Publication: The Hard Way to the High Road : Transition of Community-based Water Groups to Professional Service Providers in Indonesia
As significant numbers of Indonesian villages are outside the reach of utility service, since the 1990s the Government of Indonesia (Government) has been supporting the construction of village water infrastructure to be managed by users through community-based water organizations (CBOs). Emphasizing project ownership and democratic involvement, community-based management is thought to allow systems to be better maintained and operated post-project. Although community involvement in water supply has been going on through national projects in Indonesia for years, it was not until 2004, through the Water Resources Law, when the role of CBOs in water supply development was formally recognized.
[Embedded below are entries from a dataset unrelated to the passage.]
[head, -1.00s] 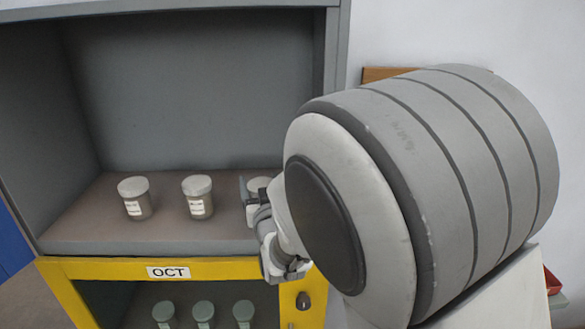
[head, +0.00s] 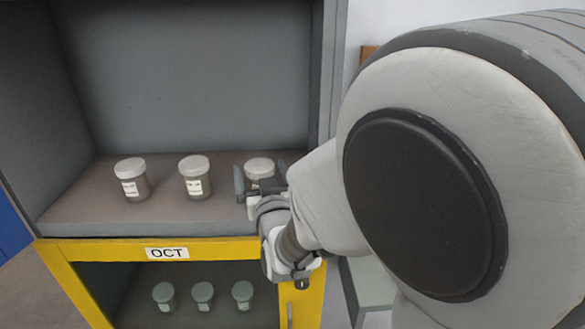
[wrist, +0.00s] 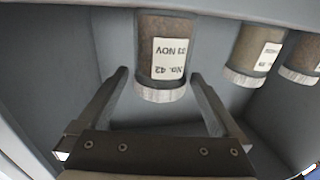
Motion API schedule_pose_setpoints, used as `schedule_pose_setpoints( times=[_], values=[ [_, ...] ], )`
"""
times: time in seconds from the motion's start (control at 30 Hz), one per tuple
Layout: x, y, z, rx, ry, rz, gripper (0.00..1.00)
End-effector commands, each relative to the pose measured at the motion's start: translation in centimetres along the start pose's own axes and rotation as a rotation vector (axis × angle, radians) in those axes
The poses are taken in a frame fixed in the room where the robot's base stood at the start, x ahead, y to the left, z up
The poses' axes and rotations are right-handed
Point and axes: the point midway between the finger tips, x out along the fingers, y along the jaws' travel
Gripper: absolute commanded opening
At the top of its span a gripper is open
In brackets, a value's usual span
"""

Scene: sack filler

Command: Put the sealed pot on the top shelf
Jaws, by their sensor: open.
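My gripper (head: 260,179) is open at the right end of the top shelf (head: 160,212). Its fingers stand on either side of a lidded pot (head: 259,168), the rightmost of three there. In the wrist view, which looks upside down, my gripper (wrist: 160,76) has gaps between both fingers and this pot (wrist: 163,55). Its label reads "No. 42, 03 NOV". The pot looks upright on the shelf, its lower part hidden by my gripper in the head view. Whether its lid is sealed cannot be told.
Two similar pale-lidded pots, a middle one (head: 195,176) and a left one (head: 132,179), stand on the same shelf. Several green-lidded pots (head: 203,295) are below, behind the yellow frame (head: 215,249) labelled OCT. The cabinet's right side wall (head: 326,100) is close to my gripper.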

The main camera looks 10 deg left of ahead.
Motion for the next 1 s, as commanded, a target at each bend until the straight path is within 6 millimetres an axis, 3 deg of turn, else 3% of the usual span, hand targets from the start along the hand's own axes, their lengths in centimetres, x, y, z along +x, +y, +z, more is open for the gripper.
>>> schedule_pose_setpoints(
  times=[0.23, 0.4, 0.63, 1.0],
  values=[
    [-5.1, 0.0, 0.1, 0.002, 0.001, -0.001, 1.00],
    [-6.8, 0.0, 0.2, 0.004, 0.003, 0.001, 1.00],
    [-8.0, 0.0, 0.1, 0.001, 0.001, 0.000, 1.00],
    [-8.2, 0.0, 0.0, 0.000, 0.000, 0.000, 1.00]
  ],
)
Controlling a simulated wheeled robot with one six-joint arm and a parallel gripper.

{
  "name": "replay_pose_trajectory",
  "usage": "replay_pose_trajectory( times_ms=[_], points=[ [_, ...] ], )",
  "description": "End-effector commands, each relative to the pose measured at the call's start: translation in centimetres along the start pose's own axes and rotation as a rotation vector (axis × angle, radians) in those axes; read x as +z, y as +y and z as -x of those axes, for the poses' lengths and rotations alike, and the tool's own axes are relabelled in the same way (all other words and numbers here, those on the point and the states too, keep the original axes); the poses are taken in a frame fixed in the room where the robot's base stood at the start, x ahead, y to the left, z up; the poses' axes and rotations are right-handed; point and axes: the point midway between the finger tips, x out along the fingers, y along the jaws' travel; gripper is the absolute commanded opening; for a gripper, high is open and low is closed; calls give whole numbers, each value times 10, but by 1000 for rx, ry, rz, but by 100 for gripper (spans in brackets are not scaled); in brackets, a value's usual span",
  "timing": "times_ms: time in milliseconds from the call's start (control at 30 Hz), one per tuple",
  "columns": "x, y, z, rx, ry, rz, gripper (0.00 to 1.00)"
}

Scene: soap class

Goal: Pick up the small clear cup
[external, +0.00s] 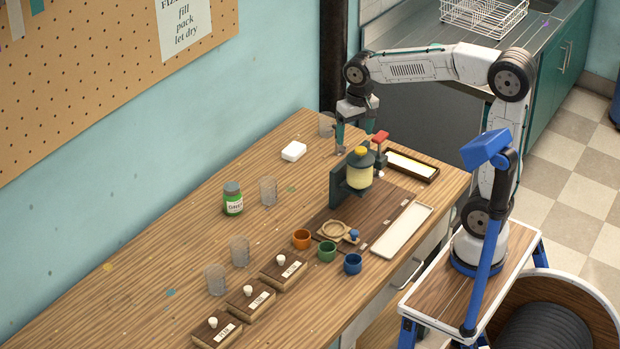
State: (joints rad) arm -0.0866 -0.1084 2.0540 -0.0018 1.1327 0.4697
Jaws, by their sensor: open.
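Several clear cups stand upright on the wooden table (140,262). One clear cup (327,124) is at the far end, just left of my gripper. A second clear cup (268,191) stands beside a green jar, and two more, a clear cup (240,250) and another clear cup (215,280), stand nearer the front. I cannot tell surely which is the small one.
Orange (301,239), green (327,251) and blue (352,263) cups stand in front. The left table is mostly clear.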

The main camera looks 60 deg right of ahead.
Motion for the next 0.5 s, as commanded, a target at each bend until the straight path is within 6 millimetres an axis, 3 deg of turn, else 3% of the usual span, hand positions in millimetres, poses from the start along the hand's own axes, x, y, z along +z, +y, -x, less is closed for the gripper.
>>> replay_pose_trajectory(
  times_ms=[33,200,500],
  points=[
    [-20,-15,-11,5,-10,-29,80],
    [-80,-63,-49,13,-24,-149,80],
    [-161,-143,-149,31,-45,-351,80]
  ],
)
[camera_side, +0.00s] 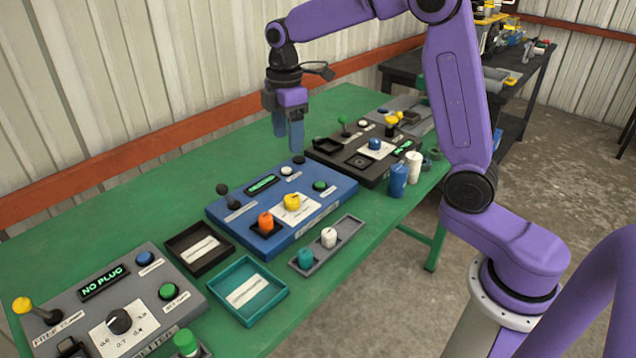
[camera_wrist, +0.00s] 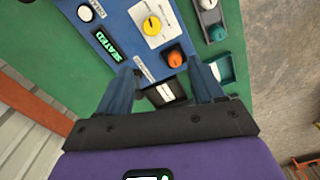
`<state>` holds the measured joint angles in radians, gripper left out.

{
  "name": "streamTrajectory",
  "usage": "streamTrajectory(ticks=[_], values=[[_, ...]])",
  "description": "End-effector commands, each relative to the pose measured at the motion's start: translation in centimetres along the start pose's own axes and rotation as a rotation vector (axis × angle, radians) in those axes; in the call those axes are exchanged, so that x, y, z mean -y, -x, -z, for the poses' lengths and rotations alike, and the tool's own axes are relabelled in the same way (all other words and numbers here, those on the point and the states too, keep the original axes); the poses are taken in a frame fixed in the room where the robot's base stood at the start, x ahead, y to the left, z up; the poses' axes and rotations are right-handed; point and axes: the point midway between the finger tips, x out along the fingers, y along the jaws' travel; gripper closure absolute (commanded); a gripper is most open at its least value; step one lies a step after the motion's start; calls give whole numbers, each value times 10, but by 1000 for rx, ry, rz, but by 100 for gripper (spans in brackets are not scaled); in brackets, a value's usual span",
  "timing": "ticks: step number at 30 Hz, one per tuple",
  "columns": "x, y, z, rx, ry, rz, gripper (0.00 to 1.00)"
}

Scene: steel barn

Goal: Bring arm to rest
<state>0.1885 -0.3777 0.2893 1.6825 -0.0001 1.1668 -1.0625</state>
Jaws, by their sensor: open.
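My gripper (camera_side: 288,140) hangs from my purple arm, pointing down over the green table near the back edge of a blue panel (camera_side: 335,200). Its two blue fingers are apart, with nothing between them. In the wrist view my gripper (camera_wrist: 164,88) also shows open, with the blue panel (camera_wrist: 128,30) ahead of it. That panel has a yellow knob (camera_side: 292,201), a green button (camera_side: 320,185) and a black lever (camera_side: 222,189). An orange plug (camera_side: 265,223) stands at its front left corner. Its display (camera_wrist: 105,45) reads SEATED in the wrist view.
A grey panel (camera_side: 80,318) reading NO PLUG stands at front left. A black tray (camera_side: 178,268), a teal tray (camera_side: 222,302) and a grey holder (camera_side: 350,232) with teal and white plugs lie between. A black panel (camera_side: 330,150) stands behind right. The table's left back (camera_side: 120,200) is clear.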

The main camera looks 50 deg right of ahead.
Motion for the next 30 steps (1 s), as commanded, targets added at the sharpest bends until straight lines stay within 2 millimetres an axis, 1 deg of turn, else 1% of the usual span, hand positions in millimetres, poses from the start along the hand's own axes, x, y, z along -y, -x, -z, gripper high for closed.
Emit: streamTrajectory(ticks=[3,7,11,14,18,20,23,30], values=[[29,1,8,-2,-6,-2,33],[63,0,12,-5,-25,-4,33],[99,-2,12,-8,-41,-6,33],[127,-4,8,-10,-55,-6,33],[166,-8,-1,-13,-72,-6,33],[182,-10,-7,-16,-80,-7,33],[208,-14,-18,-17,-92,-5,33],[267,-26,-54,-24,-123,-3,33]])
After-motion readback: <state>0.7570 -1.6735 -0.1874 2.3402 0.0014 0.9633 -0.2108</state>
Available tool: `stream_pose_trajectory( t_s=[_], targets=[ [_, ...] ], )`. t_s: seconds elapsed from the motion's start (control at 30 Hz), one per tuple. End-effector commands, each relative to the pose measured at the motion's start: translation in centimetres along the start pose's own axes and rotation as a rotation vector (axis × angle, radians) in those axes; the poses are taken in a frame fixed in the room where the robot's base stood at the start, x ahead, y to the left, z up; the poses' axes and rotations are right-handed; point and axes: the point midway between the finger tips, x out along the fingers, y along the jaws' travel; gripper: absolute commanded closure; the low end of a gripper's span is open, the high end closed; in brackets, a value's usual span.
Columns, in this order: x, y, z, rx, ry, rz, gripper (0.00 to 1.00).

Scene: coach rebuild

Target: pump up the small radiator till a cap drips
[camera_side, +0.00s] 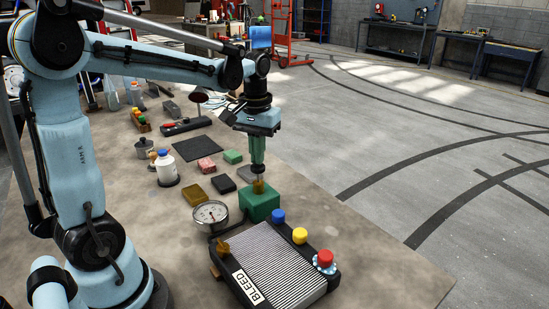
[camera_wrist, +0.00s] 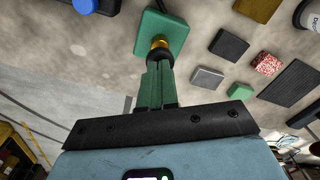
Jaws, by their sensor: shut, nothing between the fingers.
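The small radiator (camera_side: 277,262), dark-framed with a finned face and a "BLEED" label, lies on the bench. Along its far edge are a blue cap (camera_side: 278,216), a yellow cap (camera_side: 300,236) and a red cap (camera_side: 325,259) on a pale blue-and-white collar. A round dial gauge (camera_side: 211,214) stands at its left corner; its reading is too small to tell. A green block (camera_side: 262,205) with a brass-coloured knob (camera_wrist: 160,43) sits behind the radiator. My gripper (camera_side: 258,177) is shut and empty, pointing down with its fingertips at the knob; I cannot tell whether they touch.
Yellow, dark, green and red-speckled blocks (camera_side: 206,165) lie behind the green block. A white bottle (camera_side: 166,168) with a blue cap stands at left, near a dark mat (camera_side: 195,148). Bare bench lies right of the radiator. The bench edge runs along the right.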

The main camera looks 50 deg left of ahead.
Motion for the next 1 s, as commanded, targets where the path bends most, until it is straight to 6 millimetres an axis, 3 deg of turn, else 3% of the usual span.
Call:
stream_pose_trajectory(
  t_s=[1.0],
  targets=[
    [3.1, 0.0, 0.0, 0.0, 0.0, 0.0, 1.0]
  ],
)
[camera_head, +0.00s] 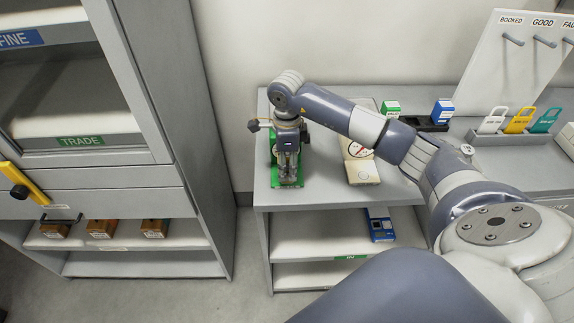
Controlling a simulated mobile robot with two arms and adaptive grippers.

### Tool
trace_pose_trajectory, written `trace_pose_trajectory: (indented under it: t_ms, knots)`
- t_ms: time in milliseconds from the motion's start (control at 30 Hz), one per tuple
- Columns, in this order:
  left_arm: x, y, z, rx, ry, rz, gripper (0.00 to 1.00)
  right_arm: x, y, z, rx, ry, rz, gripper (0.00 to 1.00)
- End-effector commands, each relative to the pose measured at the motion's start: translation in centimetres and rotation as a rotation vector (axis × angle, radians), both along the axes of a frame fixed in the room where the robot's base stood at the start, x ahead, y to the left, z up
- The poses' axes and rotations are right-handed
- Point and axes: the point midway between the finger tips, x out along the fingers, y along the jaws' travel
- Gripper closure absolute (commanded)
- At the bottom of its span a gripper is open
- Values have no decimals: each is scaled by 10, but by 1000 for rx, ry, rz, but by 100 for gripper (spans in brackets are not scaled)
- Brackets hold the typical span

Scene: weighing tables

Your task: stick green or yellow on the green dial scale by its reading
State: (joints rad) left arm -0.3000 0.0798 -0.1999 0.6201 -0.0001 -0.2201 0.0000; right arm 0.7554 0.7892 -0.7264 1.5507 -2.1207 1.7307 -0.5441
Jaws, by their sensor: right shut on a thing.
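The green dial scale (274,180) stands at the left end of the grey table, mostly hidden behind my right gripper. Its dial and reading cannot be seen. My right gripper (288,176) points down over it and is shut on something too small or hidden to make out. Whether the held thing touches the scale cannot be told. A green-and-white box (391,107) and a blue-and-white box (442,110) stand at the back of the table. No sticker can be made out. My left gripper is not in view.
A cream dial scale (362,172) stands right of the green one, partly behind my right arm. A blue device (380,226) is on the shelf below. White, yellow and teal tags stand in a grey rack (512,138). A grey cabinet (192,120) stands left, across a floor gap.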

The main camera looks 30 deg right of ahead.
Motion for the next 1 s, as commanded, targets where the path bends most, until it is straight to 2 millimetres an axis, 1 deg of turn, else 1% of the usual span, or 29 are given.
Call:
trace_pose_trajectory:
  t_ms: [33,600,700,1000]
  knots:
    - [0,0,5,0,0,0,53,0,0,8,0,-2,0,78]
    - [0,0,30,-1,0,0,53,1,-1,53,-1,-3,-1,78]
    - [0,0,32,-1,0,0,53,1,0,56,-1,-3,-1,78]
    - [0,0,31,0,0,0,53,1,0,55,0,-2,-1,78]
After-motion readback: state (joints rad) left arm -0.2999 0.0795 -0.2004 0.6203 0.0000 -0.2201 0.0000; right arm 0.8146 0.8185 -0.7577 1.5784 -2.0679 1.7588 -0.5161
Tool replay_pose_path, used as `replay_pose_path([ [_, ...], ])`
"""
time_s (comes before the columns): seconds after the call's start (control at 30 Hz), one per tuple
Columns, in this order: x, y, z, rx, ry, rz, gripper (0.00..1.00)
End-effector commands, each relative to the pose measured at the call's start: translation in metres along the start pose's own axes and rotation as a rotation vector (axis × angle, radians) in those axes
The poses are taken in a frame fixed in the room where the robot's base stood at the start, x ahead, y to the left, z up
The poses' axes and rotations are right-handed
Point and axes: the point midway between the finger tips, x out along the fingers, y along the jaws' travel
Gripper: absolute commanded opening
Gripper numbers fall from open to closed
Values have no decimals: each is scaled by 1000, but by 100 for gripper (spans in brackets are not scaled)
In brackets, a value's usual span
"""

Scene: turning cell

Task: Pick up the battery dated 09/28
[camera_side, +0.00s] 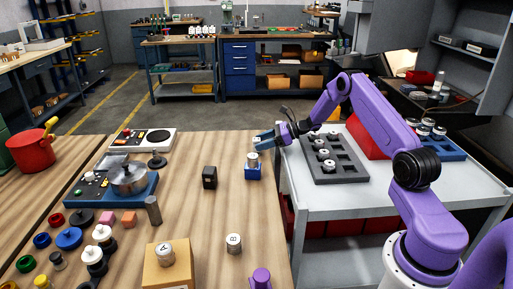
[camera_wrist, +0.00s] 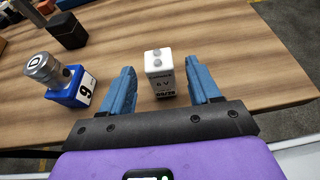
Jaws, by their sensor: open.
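A white box-shaped battery (camera_wrist: 158,72) with two grey terminals on top stands on the wooden table in the wrist view. Its front reads "6V", with a dark band below whose small text looks like a date ending in 28. My gripper (camera_wrist: 162,88) is open, with one blue finger on each side of the battery and a gap on both sides. In the side view, my gripper (camera_side: 264,136) is at the table's right edge, beside the small white battery (camera_side: 256,141).
A blue block (camera_wrist: 84,91) marked 9 carries a metal cylinder (camera_wrist: 41,67) marked D, just left of my left finger. A black block (camera_wrist: 67,30) stands farther back. A grey tray (camera_side: 347,168) lies on the side cart. Table right of the battery is clear.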

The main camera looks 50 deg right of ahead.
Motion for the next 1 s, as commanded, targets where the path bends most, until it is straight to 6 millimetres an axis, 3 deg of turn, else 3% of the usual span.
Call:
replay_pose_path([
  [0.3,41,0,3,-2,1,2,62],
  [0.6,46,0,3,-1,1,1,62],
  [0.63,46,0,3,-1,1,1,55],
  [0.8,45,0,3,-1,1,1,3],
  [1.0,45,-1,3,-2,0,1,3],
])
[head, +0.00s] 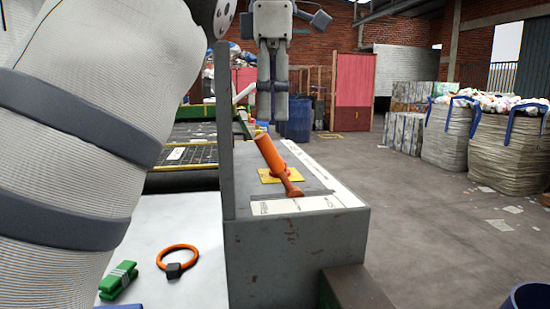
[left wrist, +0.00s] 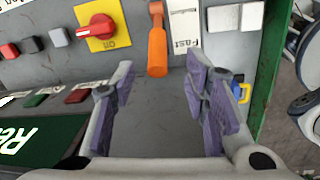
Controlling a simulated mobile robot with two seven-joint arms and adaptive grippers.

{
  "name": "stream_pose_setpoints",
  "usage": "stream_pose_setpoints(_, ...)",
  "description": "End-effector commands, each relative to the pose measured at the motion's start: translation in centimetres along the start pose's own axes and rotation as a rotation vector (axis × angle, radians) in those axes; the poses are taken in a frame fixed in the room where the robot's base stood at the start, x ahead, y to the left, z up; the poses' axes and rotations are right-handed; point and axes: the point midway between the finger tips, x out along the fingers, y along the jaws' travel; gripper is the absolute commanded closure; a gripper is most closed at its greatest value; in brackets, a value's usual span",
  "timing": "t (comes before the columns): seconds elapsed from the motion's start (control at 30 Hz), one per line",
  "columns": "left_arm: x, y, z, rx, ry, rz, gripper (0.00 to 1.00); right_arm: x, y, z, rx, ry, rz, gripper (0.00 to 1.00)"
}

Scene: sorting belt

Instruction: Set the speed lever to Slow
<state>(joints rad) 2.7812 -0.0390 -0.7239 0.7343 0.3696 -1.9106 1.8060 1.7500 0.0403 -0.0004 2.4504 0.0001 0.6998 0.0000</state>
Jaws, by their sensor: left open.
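The speed lever has an orange handle (head: 270,153) and stands tilted on the grey control box (head: 290,245). In the left wrist view its orange handle (left wrist: 157,52) points toward my gripper, beside a white label reading "Fast" (left wrist: 185,25). Pale label strips (head: 290,206) lie by the lever in the head view; their print is too small to read there. My left gripper (head: 272,112) hangs beyond and above the lever, its fingers open. In the left wrist view the open fingers (left wrist: 162,72) stand either side of the handle's end, empty. My right gripper is out of view.
A red knob on a yellow plate (left wrist: 97,27) sits left of the lever in the left wrist view. A thin grey upright panel (head: 227,130) edges the box. An orange ring (head: 178,260) and a green bundle (head: 119,280) lie on the white surface.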

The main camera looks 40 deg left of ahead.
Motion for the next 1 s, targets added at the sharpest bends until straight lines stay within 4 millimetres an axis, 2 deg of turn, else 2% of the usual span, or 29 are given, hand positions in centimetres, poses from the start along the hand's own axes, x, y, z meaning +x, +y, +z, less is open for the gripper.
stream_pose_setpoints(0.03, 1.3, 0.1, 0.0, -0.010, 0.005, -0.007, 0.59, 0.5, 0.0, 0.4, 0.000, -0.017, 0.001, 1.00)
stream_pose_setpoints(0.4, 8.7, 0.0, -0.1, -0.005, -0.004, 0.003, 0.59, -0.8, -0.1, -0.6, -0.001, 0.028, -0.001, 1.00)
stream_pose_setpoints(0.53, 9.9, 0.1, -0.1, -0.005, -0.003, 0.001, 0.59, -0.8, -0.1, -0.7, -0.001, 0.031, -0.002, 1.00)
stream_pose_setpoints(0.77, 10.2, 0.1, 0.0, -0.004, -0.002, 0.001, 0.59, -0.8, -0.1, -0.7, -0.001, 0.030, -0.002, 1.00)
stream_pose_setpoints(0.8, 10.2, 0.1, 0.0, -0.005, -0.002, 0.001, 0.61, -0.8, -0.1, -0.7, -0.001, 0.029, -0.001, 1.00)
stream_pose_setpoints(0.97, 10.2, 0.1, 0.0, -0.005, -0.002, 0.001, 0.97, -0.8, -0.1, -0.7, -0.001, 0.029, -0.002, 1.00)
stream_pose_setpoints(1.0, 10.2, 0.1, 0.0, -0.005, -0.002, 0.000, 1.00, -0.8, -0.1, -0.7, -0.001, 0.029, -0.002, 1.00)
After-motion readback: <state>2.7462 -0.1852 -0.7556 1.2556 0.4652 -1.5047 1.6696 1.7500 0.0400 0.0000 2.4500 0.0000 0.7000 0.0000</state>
Before 2004, most policy pronouncements and official project documents considered CBOs to be a vehicle for project implementation rather than a long-standing approach to rural water development and management. The perhaps unexpected success of some CBOs is fomenting a discussion among policy-makers and project designers around whether CBOs might not transition from the original concept of a post-construction 'coping mechanism' into a real engine for accelerating access to water in rural areas through a service-oriented enterprise of the community. Using the project inputs as genuine start-up capital, can CBOs create value? Is there sustainability after project? And if there is, what can be done to encourage more of it?
“Sy, Jemima. 2011. The Hard Way to the High Road : Transition of Community-based Water Groups to Professional Service Providers in Indonesia. Water and Sanitation Program : Learning Note. © World Bank, Washington, DC. http://openknowledge.worldbank.org/handle/10986/11687 License: CC BY 3.0 IGO.”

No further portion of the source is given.